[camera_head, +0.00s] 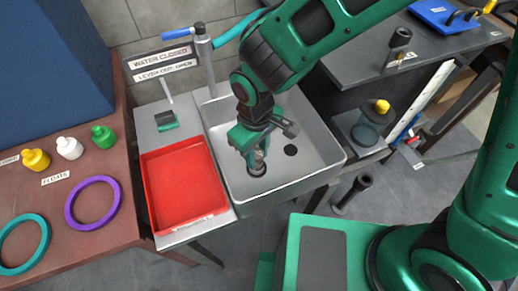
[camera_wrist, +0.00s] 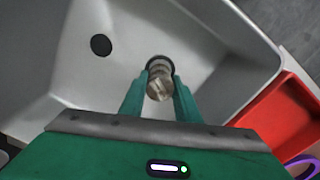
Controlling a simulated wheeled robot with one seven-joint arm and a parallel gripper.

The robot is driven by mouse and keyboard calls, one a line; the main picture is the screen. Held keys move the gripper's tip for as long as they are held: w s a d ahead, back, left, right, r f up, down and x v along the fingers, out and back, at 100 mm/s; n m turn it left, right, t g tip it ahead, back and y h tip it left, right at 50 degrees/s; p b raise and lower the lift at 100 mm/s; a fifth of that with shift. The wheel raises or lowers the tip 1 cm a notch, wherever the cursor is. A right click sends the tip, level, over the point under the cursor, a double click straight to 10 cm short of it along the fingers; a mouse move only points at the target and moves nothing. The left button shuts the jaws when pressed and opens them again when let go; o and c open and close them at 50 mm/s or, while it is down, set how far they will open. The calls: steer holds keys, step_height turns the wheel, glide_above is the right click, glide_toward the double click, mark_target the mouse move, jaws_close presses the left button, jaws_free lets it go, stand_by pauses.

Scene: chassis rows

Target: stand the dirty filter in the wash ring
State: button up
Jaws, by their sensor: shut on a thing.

┄┄┄┄┄┄

TASK REQUIREMENTS: Every line from the top of the material above through the line with "Controlling a simulated" should be duplicated exactly, please; leave out the pictures.

TASK ANSWER:
[camera_head, +0.00s] 
[camera_wrist, +0.00s] 
Controlling a simulated wheeled robot with one seven-joint arm and a parallel gripper.

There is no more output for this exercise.